**EXERCISE**
Quote the whole listing word for word, please.

**DATA EXTRACT**
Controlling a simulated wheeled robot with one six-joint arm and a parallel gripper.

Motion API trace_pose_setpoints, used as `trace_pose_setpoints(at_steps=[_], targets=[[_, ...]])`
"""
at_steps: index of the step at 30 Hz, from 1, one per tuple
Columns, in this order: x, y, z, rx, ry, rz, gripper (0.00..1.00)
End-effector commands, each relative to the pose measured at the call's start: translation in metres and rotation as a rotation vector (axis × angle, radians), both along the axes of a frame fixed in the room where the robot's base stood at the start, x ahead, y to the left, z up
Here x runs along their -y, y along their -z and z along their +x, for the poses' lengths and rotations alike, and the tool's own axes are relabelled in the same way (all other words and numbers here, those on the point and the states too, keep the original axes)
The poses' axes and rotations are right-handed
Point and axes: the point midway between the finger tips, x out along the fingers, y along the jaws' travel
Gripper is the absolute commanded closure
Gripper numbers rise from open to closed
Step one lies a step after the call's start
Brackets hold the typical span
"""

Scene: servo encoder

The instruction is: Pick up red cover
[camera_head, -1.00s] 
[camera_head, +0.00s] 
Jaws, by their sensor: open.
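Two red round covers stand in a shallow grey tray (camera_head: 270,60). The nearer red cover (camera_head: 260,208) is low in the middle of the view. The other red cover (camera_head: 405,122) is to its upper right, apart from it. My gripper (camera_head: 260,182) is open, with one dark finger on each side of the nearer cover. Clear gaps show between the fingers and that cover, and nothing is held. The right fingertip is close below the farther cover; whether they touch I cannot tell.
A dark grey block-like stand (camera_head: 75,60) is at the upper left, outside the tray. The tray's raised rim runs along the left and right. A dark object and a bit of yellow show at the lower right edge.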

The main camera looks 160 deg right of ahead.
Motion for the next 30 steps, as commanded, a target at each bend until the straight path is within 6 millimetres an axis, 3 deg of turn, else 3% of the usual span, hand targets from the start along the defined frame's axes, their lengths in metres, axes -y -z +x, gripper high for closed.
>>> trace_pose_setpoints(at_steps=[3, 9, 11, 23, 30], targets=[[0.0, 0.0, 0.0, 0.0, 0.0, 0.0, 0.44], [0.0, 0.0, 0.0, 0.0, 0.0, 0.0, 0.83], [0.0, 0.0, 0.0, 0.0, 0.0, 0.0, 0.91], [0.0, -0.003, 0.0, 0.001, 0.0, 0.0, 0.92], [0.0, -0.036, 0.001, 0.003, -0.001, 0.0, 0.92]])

**EXERCISE RESPONSE**
Controlling a simulated wheeled robot with one six-joint arm and a parallel gripper.

Motion API trace_pose_setpoints, used as `trace_pose_setpoints(at_steps=[_], targets=[[_, ...]])`
"""
at_steps: index of the step at 30 Hz, from 1, one per tuple
Columns, in this order: x, y, z, rx, ry, rz, gripper (0.00..1.00)
End-effector commands, each relative to the pose measured at the call's start: translation in metres and rotation as a rotation vector (axis × angle, radians), both along the axes of a frame fixed in the room where the robot's base stood at the start, x ahead, y to the left, z up
Here x runs along their -y, y along their -z and z along their +x, for the poses' lengths and rotations alike, and the tool's own axes are relabelled in the same way (all other words and numbers here, those on the point and the states too, keep the original axes)
The poses' axes and rotations are right-handed
Point and axes: the point midway between the finger tips, x out along the fingers, y along the jaws' travel
Gripper is the absolute commanded closure
Gripper numbers rise from open to closed
Step one lies a step after the call's start
Brackets hold the typical span
"""

Scene: servo encoder

The instruction is: Pick up red cover
[camera_head, -1.00s] 
[camera_head, +0.00s] 
Jaws, by their sensor: open.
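Two red round covers stand in a shallow grey tray (camera_head: 270,60). The nearer red cover (camera_head: 260,208) is low in the middle of the view. The other red cover (camera_head: 405,122) is to its upper right, apart from it. My gripper (camera_head: 260,182) is open, with one dark finger on each side of the nearer cover. Clear gaps show between the fingers and that cover, and nothing is held. The right fingertip is close below the farther cover; whether they touch I cannot tell.
A dark grey block-like stand (camera_head: 75,60) is at the upper left, outside the tray. The tray's raised rim runs along the left and right. A dark object and a bit of yellow show at the lower right edge.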

The main camera looks 160 deg right of ahead.
Motion for the next 30 steps, as commanded, a target at each bend until the straight path is within 6 millimetres an axis, 3 deg of turn, else 3% of the usual span, hand targets from the start along the defined frame's axes, their lengths in metres, axes -y -z +x, gripper high for closed.
>>> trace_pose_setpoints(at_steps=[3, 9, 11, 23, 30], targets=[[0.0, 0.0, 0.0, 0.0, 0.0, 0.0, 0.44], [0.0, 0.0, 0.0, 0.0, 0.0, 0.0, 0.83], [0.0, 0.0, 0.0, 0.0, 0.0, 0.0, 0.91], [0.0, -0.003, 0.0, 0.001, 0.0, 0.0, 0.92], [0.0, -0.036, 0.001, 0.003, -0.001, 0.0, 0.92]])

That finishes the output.